For more subdued, gravel-style riding on backcountry roads and trails, the Ahmic Lake loop includes 40 km of mixed gravel and paved surfaces. Be prepared to kick the ebike into assist mode as the hills can be long. A highlight is riding on the Old Nipissing Road section to see remnants of former pioneer homes from the 1850s.
STAY: With a great location and free breakfast, The Marriot is a cozy choice.
EAT: Fifty’s Diner is good ole’ fashion breakfast eggs to burgs and fries.
SHOP: Cycleworks has recently added a fleet of ebikes if you’re looking to try or buy one.
Imagine 29 km of quiet trails in remote Northern Ontario. The Moonbeam Nature Trails have tranquility along with some cool picnic spots and historical sites. From downtown Moonbeam, you can ride the 11-km paved section to Rene Brunelle Provincial Park and stop at the lookout on the West shore of Balsam Lake for lunch and the lakeside views.
For a historical romp, the 9-km-long Nursery Loop has a formidable hill in the middle of the ride; luckily, you can kick your ebike into high speed for some help. A highlight of this ride: cycling beside a field of transplanted trees, which were carefully selected to preserve their species in prime habitat.
STAY: The Comfort Inn is centrally located and includes free breakfast.
EAT: Drive 20 minutes on Highway 11 to Kapuskasing for Chez Lizette that serves fries on pizza!
SHOP: O’Reilly’s Sports is two hours south in Timmins, but it’s on your way to Moonbeam and can help with service and bike parts.
The Haliburton County Rail Trail is about 34 km of crushed gravel and pavement along a former railway line. It all makes for a smooth, comfortable, long and quiet ride, passing through marshes and alongside a few rapids. Kinmount is a cute town with an old train station and sawmill museum. Here, the trail merges into the Victoria Rail Trail, which extends another 85 km. Highlights include giant wetlands in Sturgeon Lake and the many heritage bridges.

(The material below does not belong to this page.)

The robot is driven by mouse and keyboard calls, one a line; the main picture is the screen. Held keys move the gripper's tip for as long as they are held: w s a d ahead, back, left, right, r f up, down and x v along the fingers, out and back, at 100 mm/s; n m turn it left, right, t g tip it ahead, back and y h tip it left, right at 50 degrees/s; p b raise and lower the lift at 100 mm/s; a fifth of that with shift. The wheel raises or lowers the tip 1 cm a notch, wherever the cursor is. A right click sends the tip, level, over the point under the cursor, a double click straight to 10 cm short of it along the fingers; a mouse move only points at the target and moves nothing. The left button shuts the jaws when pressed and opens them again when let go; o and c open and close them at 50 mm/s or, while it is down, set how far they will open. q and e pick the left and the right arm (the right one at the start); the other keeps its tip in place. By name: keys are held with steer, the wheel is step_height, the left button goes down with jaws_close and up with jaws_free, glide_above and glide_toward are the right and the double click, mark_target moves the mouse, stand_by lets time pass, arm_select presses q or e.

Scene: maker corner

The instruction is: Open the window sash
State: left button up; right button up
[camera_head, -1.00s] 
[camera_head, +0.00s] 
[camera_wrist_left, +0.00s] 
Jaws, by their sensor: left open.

The K & P Rail Line (Kingston to Pembroke) has an out and back section that is doable in a day at about 28 km, with a stop in Calabogie. The full trail is the largest rail trail in Ontario at 180 km. The wetlands and solitude are its main features, as well as giant rockcuts through limestone. The moss-covered slabs feel prehistoric.
STAY: Watch a concert, sip a beer and stay at the exceptionally cool Sharbot Lake Country Inn.
EAT: The Maple Avenue Tap & Grill in Haliburton has a hungry man breakfast and amazing burgers.
SHOP: Algonquin Outfitters has several store locations in and around the Haliburton Highlands region.